Provided records:
────────────────────────────────────────

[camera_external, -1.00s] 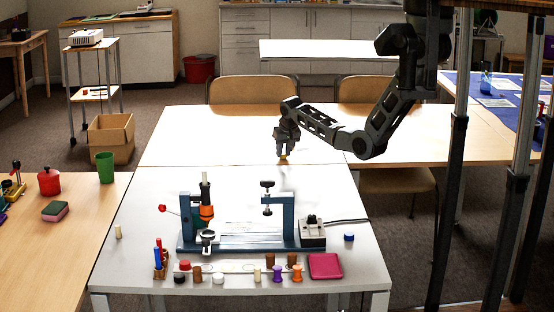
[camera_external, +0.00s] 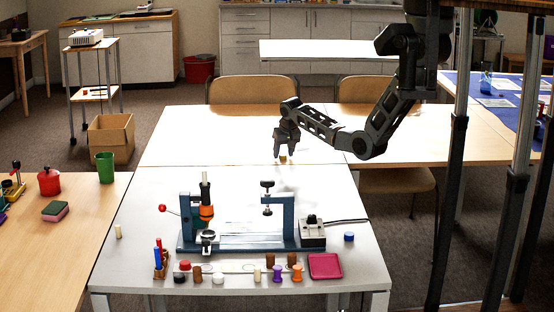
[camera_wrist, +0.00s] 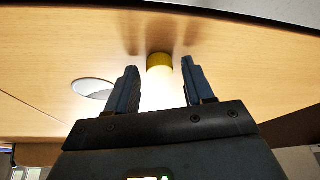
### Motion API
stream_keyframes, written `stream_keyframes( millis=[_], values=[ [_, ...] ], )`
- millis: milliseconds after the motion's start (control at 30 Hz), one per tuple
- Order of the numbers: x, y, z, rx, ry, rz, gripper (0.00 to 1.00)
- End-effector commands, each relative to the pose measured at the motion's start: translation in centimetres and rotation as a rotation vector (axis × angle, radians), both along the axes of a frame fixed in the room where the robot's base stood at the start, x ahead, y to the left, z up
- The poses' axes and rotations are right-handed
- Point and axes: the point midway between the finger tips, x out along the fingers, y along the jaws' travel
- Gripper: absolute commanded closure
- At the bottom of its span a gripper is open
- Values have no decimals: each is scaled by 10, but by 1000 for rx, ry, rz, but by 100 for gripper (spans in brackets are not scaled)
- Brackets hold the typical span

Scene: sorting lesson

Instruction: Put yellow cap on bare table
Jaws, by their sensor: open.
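The yellow cap (camera_external: 283,159) stands on the bare wooden table (camera_external: 215,135), close to the edge that meets the grey table. In the wrist view the yellow cap (camera_wrist: 159,61) rests on the wood between and slightly beyond my fingertips. My gripper (camera_external: 287,154) points down just above the tabletop at the cap. In the wrist view my gripper (camera_wrist: 159,66) has its two fingers spread, with a gap on each side of the cap.
The grey table (camera_external: 140,210) in front carries a blue metal fixture (camera_external: 250,237), a control box (camera_external: 312,232), a magenta tray (camera_external: 325,266), a blue cap (camera_external: 349,236) and several small caps and pegs. A pale oval (camera_wrist: 92,88) lies left of the cap. The wood around is clear.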

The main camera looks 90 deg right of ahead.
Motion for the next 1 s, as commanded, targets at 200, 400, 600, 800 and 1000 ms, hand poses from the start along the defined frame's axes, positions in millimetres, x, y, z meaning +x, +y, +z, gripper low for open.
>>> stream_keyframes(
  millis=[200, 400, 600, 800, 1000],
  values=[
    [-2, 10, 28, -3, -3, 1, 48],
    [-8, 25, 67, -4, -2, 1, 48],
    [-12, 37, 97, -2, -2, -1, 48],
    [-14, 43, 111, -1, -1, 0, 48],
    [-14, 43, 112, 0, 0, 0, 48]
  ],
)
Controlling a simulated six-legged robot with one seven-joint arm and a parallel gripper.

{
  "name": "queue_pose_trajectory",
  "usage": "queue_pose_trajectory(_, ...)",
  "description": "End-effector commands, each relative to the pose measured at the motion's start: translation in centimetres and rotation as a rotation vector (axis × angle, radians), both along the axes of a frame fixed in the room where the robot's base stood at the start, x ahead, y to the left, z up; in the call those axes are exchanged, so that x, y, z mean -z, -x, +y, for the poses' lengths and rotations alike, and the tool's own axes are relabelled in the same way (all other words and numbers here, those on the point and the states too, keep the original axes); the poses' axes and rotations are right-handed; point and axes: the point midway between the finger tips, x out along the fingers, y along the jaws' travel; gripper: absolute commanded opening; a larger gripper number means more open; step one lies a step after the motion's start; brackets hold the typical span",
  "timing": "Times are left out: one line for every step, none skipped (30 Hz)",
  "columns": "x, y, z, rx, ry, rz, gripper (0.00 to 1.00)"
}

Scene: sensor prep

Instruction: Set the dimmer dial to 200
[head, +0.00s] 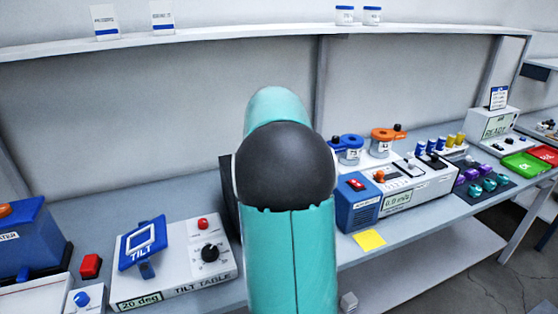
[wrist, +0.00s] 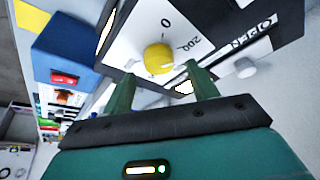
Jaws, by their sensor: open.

────────────────────────────────────────

Given instruction: Working from the data above, extract solely the lines from the one containing "- Gripper: absolute commanded closure" through the one containing "Scene: sorting lesson", exactly as they appear, both included.

Task answer:
- Gripper: absolute commanded closure
- At the bottom of its span a gripper is open
- Values have no decimals: each is scaled by 10, but by 1000 for rx, ry, rz, but by 100 for gripper (spans in brackets are not scaled)
- Brackets hold the typical span

Scene: sorting lesson

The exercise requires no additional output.